### Instruction
Select, from the material below, each line with "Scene" in it.

### Data provided

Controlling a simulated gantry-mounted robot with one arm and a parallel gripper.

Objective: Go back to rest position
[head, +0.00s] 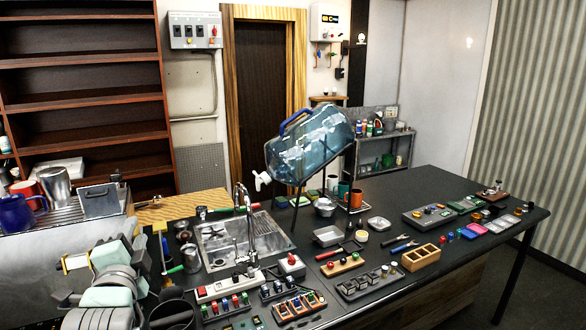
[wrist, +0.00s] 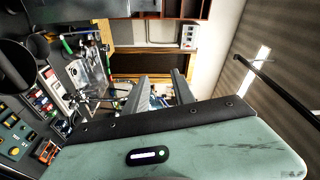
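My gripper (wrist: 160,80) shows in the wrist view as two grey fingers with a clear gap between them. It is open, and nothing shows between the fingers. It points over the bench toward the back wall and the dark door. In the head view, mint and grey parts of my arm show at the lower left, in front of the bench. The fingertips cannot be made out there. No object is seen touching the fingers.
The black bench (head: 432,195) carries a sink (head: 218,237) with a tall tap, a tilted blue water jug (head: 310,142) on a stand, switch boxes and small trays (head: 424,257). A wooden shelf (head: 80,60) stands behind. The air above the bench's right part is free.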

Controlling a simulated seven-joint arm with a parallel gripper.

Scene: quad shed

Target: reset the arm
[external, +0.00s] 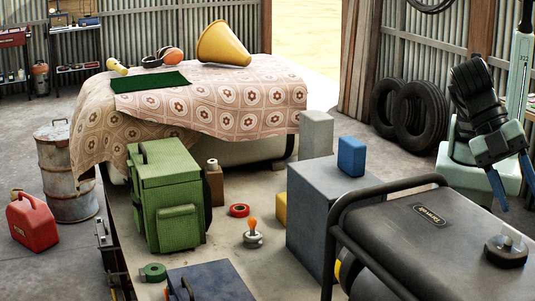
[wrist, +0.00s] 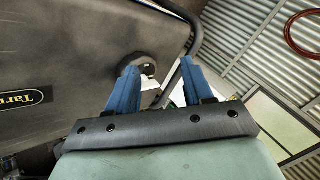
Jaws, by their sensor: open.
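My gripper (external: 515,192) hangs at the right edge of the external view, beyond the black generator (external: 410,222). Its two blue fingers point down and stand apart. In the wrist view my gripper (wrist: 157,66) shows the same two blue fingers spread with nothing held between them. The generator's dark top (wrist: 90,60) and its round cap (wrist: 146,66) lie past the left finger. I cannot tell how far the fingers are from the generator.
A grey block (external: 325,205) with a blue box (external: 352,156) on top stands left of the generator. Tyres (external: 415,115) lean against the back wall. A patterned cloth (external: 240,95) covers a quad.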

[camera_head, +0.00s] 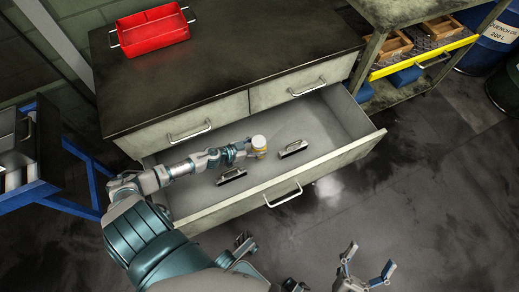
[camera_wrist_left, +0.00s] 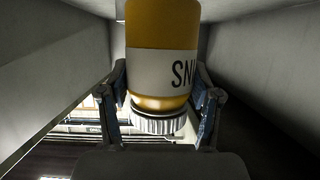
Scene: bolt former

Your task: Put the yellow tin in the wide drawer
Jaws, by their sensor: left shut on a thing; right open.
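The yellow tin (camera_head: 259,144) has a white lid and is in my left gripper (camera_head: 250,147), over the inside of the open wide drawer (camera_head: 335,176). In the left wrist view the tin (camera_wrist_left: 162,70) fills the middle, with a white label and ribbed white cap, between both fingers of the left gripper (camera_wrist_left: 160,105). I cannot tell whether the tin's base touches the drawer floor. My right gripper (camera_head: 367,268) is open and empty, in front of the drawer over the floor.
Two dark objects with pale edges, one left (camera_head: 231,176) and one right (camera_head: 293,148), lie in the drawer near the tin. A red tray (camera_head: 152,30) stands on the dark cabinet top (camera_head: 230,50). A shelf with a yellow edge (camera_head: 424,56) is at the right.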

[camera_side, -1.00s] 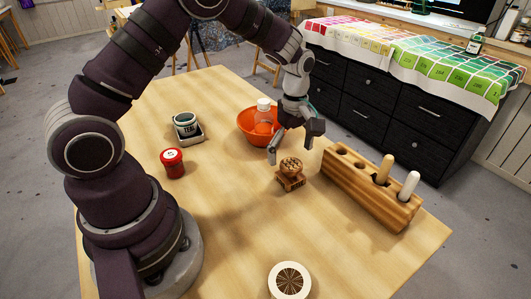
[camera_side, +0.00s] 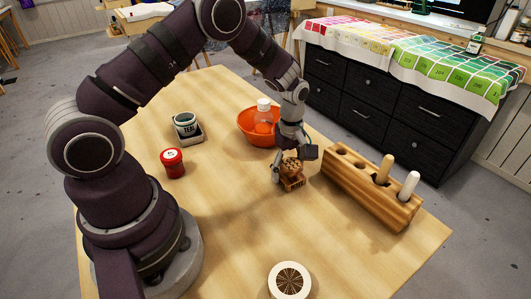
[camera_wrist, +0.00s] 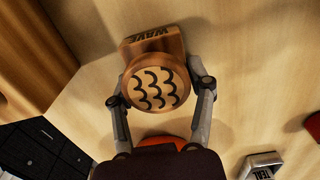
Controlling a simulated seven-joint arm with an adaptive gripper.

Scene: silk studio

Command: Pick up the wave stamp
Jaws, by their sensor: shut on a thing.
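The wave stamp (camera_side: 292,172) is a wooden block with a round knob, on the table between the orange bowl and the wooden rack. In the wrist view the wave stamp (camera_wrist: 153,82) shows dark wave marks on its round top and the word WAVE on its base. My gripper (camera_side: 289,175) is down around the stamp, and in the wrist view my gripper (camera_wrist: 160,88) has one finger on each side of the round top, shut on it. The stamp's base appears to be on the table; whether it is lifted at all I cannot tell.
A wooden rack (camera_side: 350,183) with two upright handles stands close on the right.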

### The result
Scene: quad shed
Scene: bolt former
Scene: silk studio

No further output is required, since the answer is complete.